Мы показали ей множество фотографий, сделанных в Крыму и в тринадцатом году во время путешествия императорской семьи по Волге, по случаю трехсотлетия дома Романовых. Эта поездка была необычным событием в довольно однообразной жизни великих княжон: они впервые видели живописные края, ставшие когда-то колыбелью великой династии, впервые их взорам предстала Волга, река, воспетая всеми русскими поэтами, им в первый раз довелось провести столько времени в дороге, путешествуя не на привычном для них “Штандарте”. Ни один из снимков не вызвал отклика в памяти госпожи Чайковской. Единственное, что удивляло нас, это та уверенность, с которой она находила на любой фотографии членов царской семьи: самого императора, императрицу, наследника и великих княжон.
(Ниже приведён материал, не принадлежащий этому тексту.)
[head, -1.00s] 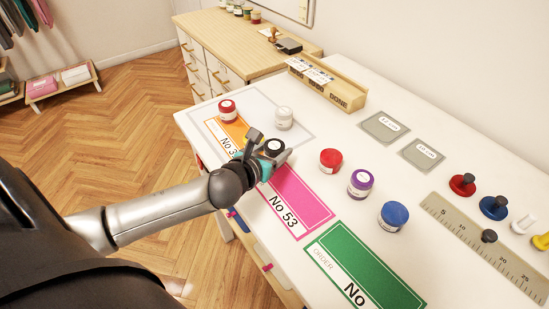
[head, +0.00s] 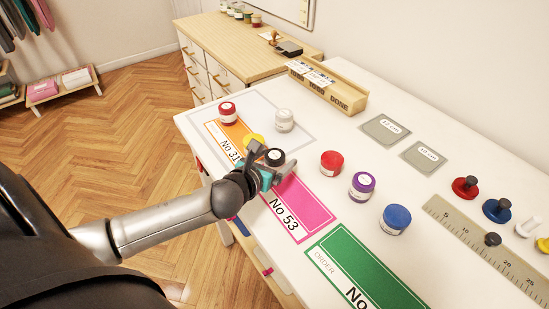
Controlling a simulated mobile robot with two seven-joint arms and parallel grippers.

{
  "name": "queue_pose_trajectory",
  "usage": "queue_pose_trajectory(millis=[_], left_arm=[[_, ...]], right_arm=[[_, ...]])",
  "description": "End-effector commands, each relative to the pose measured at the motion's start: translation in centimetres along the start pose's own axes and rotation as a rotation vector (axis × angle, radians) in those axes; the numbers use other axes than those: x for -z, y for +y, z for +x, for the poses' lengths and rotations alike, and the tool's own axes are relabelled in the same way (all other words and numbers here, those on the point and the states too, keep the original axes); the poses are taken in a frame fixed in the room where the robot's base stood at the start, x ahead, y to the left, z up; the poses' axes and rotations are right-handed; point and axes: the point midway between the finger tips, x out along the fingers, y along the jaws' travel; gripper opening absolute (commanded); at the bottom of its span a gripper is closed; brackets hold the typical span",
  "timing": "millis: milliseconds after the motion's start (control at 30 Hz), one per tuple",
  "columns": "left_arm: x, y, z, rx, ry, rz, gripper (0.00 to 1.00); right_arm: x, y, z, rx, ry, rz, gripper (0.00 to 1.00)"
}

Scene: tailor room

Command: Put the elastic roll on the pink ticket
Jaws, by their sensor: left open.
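My right gripper is not in view.
The orange ticket (head: 220,143) lies beyond the left gripper, with a yellow item (head: 254,140) close by. Red (head: 331,163), purple (head: 361,185) and blue (head: 395,218) jars stand right of the pink ticket. The green ticket (head: 360,270) lies nearer.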

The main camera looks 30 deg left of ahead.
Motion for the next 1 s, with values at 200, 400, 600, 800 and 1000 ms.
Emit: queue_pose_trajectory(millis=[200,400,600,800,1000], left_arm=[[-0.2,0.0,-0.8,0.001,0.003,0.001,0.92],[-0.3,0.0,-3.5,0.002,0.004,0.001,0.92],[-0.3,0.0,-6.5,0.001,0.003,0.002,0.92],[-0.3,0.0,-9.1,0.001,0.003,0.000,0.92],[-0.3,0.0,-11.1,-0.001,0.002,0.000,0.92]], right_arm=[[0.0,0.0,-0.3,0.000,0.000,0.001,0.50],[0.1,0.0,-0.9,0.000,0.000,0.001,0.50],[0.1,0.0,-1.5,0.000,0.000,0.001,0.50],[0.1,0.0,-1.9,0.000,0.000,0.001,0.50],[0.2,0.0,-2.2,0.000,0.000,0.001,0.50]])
Здесь следует рассказать об одном событии, которое поможет наконец внести ясность в это необыкновенное дело. Полковник Куликовский, сопровождающий великую княгиню Ольгу в Берлин, узнал от одного из своих старых сослуживцев, господина Баумгартена, что между 1922 и 1925 годами госпожа Чайковская не раз бывала в русских эмигрантских обществах. Эта новость нас удивила, и мы с господином Куликовским решили разыскать людей, знавших ее раньше. Господин Баумгартен любезно познакомил нас с М.Н. Швабе, одним из своих друзей, и с его супругой.
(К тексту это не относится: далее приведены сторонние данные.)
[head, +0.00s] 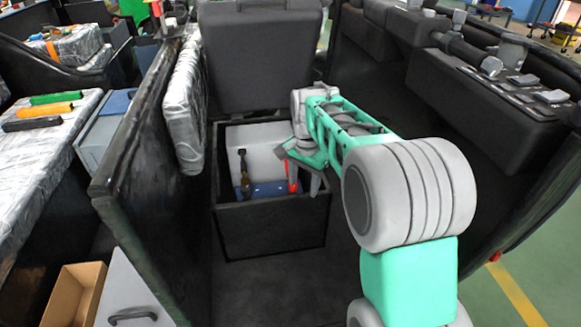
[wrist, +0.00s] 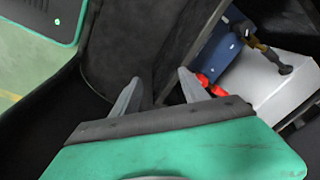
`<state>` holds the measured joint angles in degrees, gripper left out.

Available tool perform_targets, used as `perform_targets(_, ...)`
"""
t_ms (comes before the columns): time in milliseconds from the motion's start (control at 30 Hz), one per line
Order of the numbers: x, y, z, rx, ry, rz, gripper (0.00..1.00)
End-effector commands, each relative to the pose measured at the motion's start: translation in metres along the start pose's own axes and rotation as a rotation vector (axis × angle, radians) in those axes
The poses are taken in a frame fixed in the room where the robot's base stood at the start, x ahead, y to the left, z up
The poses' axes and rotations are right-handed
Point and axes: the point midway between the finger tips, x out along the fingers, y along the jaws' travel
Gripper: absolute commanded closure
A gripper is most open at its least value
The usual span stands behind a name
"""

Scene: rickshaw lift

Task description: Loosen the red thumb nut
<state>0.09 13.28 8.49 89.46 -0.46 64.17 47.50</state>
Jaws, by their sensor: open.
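A small red part (head: 292,176), which looks like the red thumb nut, shows inside the open black box (head: 272,232) in the head view. It also shows as red knobs in the wrist view (wrist: 217,90), just right of my right finger and partly hidden by it. My gripper (head: 303,180) is at the right side of the box opening. In the wrist view my gripper (wrist: 159,75) has its fingers apart with nothing between them. The red part lies outside the finger gap. I cannot tell whether a finger touches it.
The box holds a pale grey block (head: 262,147), a blue part (head: 268,189) and a dark clamp-like piece with a brownish section (head: 244,172). A black raised seat (head: 260,55) stands behind. Dark side panels (head: 140,150) flank the box closely, leaving floor room in front.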

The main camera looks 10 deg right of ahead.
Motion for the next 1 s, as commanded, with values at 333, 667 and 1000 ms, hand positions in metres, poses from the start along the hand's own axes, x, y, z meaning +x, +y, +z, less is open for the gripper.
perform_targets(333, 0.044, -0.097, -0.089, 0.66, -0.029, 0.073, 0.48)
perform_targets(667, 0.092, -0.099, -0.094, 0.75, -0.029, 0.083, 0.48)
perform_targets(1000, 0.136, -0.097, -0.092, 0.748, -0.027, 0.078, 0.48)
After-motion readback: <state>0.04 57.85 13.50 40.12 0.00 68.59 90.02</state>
Для нас, почти незнакомых с прошлым госпожи Чайковской, эта встреча была настоящим откровением. От четы Швабе мы узнали, что она долгое время жила у барона фон Кляйста, русского эмигранта, уроженца одной из прибалтийских провинций, который сперва поверил, что и впрямь имеет дело с великой княжной Анастасией. Госпожа Чайковская общалась со многими русскими, среди прочих — с госпожой Толстой и ее детьми. Что касается госпожи Толстой, то до революции она жила в Царском Селе, и дети ее, с необычайной любовью относившиеся к наследнику и великим княжнам, не раз встречали их во время прогулок в парке. Несомненно, что госпожа Чайковская могла узнать от Толстых множество деталей, касающихся жизни императорской семьи в Царском Селе.
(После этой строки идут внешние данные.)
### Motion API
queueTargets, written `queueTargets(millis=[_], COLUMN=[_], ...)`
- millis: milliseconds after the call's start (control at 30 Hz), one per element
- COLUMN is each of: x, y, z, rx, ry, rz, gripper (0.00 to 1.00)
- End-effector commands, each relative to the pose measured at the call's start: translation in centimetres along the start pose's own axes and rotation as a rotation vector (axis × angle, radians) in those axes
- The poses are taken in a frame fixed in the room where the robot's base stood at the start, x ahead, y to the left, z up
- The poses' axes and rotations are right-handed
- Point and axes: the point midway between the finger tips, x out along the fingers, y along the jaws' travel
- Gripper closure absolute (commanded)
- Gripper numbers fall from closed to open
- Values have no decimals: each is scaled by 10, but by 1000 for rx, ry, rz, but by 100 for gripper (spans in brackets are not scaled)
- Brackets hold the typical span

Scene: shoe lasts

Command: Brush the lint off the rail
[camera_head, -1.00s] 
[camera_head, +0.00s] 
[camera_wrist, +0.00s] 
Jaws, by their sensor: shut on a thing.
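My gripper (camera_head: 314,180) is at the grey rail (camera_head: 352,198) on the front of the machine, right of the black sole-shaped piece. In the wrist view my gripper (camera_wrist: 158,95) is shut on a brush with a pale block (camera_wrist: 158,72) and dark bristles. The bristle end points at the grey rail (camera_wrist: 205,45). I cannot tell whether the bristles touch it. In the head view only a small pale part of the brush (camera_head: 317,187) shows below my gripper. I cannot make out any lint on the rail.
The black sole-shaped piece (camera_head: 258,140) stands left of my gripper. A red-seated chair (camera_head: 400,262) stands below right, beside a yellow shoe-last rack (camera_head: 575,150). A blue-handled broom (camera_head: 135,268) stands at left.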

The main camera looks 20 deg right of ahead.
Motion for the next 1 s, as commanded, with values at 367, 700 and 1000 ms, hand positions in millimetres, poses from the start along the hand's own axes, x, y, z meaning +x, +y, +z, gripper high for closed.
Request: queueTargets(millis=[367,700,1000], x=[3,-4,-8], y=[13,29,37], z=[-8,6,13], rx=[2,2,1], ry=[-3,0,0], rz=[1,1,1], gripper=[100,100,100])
В то время, то есть между 1922 и 1925 годами, здоровье госпожи Чайковской было несравненно лучшим, чем нынче, она много гуляла по городу, даже делала покупки и часто навещала супругов Швабе, к которым была нежно привязана. У них она могла увидеть много всего относящегося к царской фамилии: фотографии, фотокопии, брошюры и еженедельники — словом, всю огромную коллекцию материалов, собранную господином Швабе для журналов, которые он издает (чтобы заработать кусок хлеба, он открыл в Берлине небольшую типографию). Она часами разглядывала снимки членов императорской семьи, которые неблагоразумно приносили ей люди, окружавшие ее, и постепенно научилась узнавать эти лица на любой фотографии.